----- DATA LINES

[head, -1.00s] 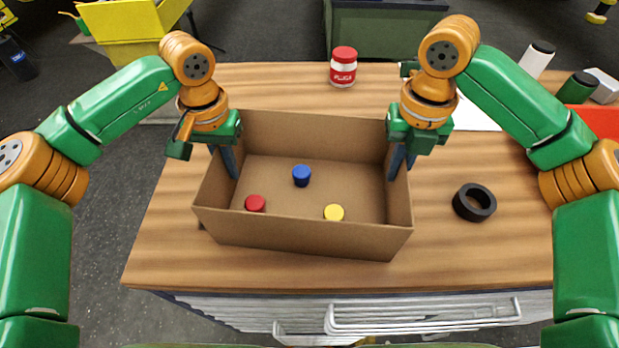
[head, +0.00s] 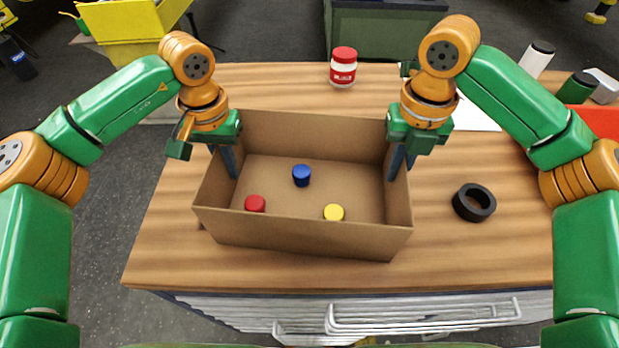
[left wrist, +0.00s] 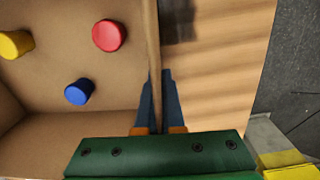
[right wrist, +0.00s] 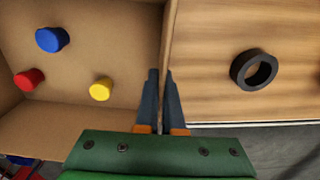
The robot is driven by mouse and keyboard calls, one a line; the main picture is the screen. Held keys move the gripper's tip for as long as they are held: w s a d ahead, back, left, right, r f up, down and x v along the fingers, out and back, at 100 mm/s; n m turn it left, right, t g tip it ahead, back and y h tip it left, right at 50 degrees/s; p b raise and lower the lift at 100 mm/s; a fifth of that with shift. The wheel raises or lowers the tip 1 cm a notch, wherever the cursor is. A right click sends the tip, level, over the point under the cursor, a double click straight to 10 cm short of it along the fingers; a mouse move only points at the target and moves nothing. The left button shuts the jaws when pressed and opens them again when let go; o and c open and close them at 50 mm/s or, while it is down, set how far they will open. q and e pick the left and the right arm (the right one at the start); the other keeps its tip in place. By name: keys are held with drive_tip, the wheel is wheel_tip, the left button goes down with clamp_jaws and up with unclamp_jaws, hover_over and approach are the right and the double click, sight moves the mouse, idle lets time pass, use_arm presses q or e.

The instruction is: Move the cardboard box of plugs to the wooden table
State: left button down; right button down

----------

* [WHAT YOU SHOULD DO]:
Repeat the full listing above exactly, with no pictures in the copy.

* [PROBLEM SOLUTION]:
[head, -1.00s] 
[head, +0.00s] 
[left wrist, +0.00s] 
[right wrist, +0.00s] 
The robot is driven by mouse and keyboard calls, one a line; the main picture is the screen. Held keys move the gripper's tip for as long as they are held: w s a d ahead, back, left, right, r f up, down and x v along the fingers, out and back, at 100 mm/s; n m turn it left, right, t g tip it ahead, back and y h tip it left, right at 50 degrees/s; p b raise and lower the lift at 100 mm/s; a fifth of that with shift. The wheel raises or lowers the tip 1 cm a notch, wherever the cursor is. A right click sends the tip, level, over the point under the cursor, a double click straight to 10 cm short of it along the fingers; a mouse move only points at the target and moves nothing. The left button shuts the jaws when pressed and opens them again when let go; o and c open and close them at 50 mm/s or, while it is down, set how far they will open. q and e pick the left and the right arm (the right one at the start); the other keeps its tip in place. By name: keys are held with drive_tip, the wheel is wheel_tip, the left button goes down with clamp_jaws and up with unclamp_jaws, hover_over and approach are the right and the double click, sight moves the mouse, idle lets time pass, use_arm presses q or e.

The instruction is: Move the cardboard box of plugs to the wooden table
State: left button down; right button down

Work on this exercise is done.